Here's a typical example; it happens to use only Z (I picked one of my comments from a couple of weeks ago) but including X and Y seldom helps.

I just tried the equivalent search in Bing and the results were more satisfactory, but only because the comment in question happened to appear fairly near the top of the overview page for the user I was replying to. I would guess that Bing isn't actually systematically better for these searches, but I haven't tested.

Does anyone know a good workaround for this problem?

Is there a way to make the dynamically-generated sidebar stuff on LW pages invisible to Google's crawler? It looks like there is. Should I file an issue on GitHub?

Comment author: Vaniver 21 March 2016 03:40:00PM 5 points [-]

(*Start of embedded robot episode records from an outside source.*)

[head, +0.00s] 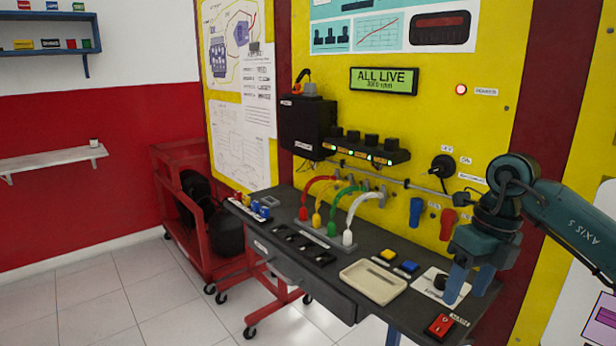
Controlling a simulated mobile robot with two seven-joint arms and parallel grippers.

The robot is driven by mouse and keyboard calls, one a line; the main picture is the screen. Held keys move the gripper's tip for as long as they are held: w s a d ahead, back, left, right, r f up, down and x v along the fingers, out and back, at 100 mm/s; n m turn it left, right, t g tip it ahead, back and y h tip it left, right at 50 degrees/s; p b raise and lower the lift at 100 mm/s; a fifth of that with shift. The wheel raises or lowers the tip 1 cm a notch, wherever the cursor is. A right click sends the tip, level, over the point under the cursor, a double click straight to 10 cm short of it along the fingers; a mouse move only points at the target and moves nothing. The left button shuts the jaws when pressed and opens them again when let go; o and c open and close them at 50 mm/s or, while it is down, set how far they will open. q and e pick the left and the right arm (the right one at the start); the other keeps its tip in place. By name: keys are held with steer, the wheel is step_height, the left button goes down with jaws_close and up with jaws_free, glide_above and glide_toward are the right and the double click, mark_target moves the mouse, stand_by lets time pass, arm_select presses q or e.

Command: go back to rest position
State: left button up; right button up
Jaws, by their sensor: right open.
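My right gripper (466,289) points down at the right end of the dark workbench (335,285). Its two blue fingers are apart, with nothing seen between them. The fingers overlap the right part of a white plate with a black knob (440,282) in the picture; whether they touch it I cannot tell. My right arm comes in from the right edge. My left gripper is not in view.
A red switch box (439,326) sits at the bench's front right, near my right gripper. A beige tray (373,281) and coloured cables (320,185) are further left. The yellow panel (480,110) stands behind. A red cart (180,215) is at left; tiled floor is clear in front.

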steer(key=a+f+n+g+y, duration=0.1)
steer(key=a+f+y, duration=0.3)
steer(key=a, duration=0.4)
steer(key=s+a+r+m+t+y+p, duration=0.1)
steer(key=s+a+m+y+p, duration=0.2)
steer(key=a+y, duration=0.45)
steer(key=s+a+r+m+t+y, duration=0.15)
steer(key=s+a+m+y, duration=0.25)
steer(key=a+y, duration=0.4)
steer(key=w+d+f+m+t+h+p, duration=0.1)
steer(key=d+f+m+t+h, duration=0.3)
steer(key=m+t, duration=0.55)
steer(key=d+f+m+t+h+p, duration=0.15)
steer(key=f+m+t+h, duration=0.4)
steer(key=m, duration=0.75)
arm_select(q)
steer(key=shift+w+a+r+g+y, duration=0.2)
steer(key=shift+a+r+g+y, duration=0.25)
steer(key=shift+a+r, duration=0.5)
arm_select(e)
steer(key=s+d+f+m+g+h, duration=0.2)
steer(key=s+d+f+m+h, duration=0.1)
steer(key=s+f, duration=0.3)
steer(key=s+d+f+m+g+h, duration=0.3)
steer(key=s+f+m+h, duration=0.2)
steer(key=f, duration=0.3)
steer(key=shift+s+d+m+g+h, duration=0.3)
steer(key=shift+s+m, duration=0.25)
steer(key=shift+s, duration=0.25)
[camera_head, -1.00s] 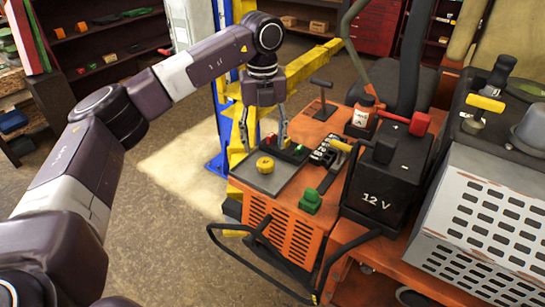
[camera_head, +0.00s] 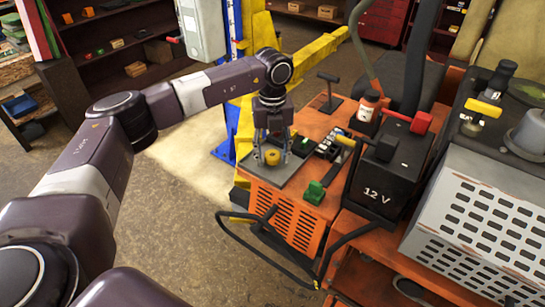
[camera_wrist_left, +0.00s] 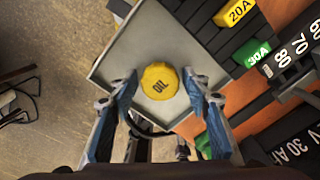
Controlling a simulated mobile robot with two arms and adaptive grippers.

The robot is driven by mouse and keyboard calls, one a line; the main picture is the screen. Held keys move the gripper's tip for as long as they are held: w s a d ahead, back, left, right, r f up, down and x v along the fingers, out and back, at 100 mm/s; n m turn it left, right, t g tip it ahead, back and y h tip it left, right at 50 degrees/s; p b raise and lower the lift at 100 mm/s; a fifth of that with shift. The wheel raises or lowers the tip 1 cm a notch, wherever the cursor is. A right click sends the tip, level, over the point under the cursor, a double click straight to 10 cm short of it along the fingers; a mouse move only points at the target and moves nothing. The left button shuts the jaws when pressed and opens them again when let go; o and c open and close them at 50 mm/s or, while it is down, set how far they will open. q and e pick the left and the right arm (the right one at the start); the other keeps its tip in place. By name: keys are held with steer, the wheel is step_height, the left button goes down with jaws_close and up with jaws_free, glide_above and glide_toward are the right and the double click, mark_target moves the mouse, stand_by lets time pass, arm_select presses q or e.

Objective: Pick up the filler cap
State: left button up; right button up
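The filler cap (camera_head: 272,157) is a round yellow cap lying on a grey tray (camera_head: 262,177) on the orange mower body. My left gripper (camera_head: 272,155) points down over the tray. In the wrist view its two blue-grey fingertips (camera_wrist_left: 159,83) are apart, one on each side of the cap's near part. I cannot tell whether they touch it. My right gripper is not in view.
A yellow lift post (camera_head: 258,45) is behind.

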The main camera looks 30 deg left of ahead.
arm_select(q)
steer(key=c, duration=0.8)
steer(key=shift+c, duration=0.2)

Is there a way to make the dynamically-generated sidebar stuff on LW pages invisible to Google's crawler? It looks like there is. Should I file an issue on GitHub?

Yes, you should do this.

Comment author: gjm 21 March 2016 06:44:23PM 11 points [-]
Comment author: Viliam 22 March 2016 08:38:24AM 0 points [-]

Unfortunately, there is no standard way to make parts of page disappear from search engines' indexes. Which is super annoying, because almost every page contains some navigational parts which do not contribute to the content.

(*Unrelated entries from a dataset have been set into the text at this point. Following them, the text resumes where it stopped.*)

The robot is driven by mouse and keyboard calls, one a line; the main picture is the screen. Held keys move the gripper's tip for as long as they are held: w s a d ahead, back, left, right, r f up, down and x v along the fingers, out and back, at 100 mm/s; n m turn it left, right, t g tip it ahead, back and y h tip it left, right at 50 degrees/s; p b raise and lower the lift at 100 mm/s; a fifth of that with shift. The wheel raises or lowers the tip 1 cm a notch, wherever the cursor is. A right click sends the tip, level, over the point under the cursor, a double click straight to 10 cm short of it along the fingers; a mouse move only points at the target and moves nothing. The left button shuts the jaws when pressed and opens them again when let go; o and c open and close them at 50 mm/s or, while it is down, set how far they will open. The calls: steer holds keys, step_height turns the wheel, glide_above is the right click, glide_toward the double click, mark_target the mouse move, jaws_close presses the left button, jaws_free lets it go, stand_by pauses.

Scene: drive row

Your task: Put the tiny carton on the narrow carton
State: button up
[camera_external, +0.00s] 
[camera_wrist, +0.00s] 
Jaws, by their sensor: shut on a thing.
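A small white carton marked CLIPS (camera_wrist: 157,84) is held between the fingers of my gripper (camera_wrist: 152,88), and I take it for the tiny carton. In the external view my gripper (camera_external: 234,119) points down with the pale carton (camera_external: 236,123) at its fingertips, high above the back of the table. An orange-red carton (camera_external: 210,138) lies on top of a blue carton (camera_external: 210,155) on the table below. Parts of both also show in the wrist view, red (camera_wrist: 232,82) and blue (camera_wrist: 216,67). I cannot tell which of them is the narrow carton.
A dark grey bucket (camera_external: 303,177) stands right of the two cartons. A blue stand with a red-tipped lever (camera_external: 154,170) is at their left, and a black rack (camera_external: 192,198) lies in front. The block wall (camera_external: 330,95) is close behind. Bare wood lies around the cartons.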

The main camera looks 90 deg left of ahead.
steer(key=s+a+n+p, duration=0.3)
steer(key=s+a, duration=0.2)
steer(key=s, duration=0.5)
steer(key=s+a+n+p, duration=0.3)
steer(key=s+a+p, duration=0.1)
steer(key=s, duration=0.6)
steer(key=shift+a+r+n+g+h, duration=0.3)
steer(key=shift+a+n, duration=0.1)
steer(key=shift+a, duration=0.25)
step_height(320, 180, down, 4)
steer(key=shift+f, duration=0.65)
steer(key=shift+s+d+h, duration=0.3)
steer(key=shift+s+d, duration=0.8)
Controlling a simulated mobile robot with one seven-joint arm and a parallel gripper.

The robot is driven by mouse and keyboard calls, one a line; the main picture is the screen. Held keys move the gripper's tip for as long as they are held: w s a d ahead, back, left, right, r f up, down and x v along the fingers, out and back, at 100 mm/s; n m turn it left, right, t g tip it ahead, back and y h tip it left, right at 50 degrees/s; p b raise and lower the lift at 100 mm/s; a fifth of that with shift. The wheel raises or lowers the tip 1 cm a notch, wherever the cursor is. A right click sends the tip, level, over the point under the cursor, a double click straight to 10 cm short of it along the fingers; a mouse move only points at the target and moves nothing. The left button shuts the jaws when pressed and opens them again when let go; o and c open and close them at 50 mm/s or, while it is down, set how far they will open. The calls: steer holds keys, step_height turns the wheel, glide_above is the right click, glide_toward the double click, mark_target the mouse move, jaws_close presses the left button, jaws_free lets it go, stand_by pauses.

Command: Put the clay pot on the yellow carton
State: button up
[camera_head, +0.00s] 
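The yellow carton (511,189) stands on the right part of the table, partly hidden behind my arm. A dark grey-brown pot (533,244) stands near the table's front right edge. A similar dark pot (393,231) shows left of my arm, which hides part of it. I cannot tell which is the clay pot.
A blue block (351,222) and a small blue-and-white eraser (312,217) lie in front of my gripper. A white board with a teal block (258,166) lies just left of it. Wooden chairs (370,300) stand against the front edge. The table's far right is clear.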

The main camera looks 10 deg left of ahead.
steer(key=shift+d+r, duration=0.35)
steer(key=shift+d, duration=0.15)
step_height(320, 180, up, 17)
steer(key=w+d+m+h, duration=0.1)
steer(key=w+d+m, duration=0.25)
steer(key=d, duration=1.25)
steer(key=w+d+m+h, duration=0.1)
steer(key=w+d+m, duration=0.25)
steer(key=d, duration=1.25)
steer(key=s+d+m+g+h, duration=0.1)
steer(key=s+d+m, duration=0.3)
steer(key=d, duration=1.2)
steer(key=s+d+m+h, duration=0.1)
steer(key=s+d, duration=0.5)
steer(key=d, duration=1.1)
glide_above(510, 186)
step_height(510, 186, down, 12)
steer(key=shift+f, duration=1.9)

HTML 5 contains a semantic tag <nav> which defines navigational links in the document. I think a smart search engine should exclude these parts, but I have no idea if any engine actually does that. Maybe changing LW pages to HTML 5 and adding this tag would help.

Some search engines use specific syntax to exclude parts of the page, but it depends on the engine, and sometimes it even violates the HTML standards. For example, Google uses HTML comments <!--googleoff: all--> ... <!--googleon: all-->, Yahoo uses HTML attribute class="robots-nocontent", and Yandex introduces a new tag <noindex>. (I like the Yahoo way most.)

The most standards-following way seems to be putting the offending parts of the page into separate HTML pages which are included by <iframe>, and use the standard robots.txt mechanism to block those HTML pages. I think the disadvantage is that the included frames will have fixed dimensions, instead of changing dynamically with their content. Another solution would be to insert those texts by JavaScript, which means that users with JavaScript disabled would not see them.

Comment author: Vaniver 22 March 2016 01:18:26PM 3 points [-]

Since our local search is powered by Google, I'm content with a solution that only works for Google.

Comment author: philh 22 March 2016 03:48:17PM 2 points [-]

Another solution would be to insert those texts by JavaScript, which means that users with JavaScript disabled would not see them.

They're already inserted by javascript. E.g. the 'recent comments' one works by fetching http://lesswrong.com/api/side_comments and inserting its contents directly in the page.

Editing robots.txt might exclude those parts from the google index, but idk.

Comment author: Douglas_Knight 22 March 2016 05:33:47PM 1 point [-]

I think robots.txt would work.

Comment author: TheAltar 21 March 2016 02:35:12PM 1 point [-]

I've run into this problem several times before. It would be very helpful if the search feature ignored the text in the sidebar.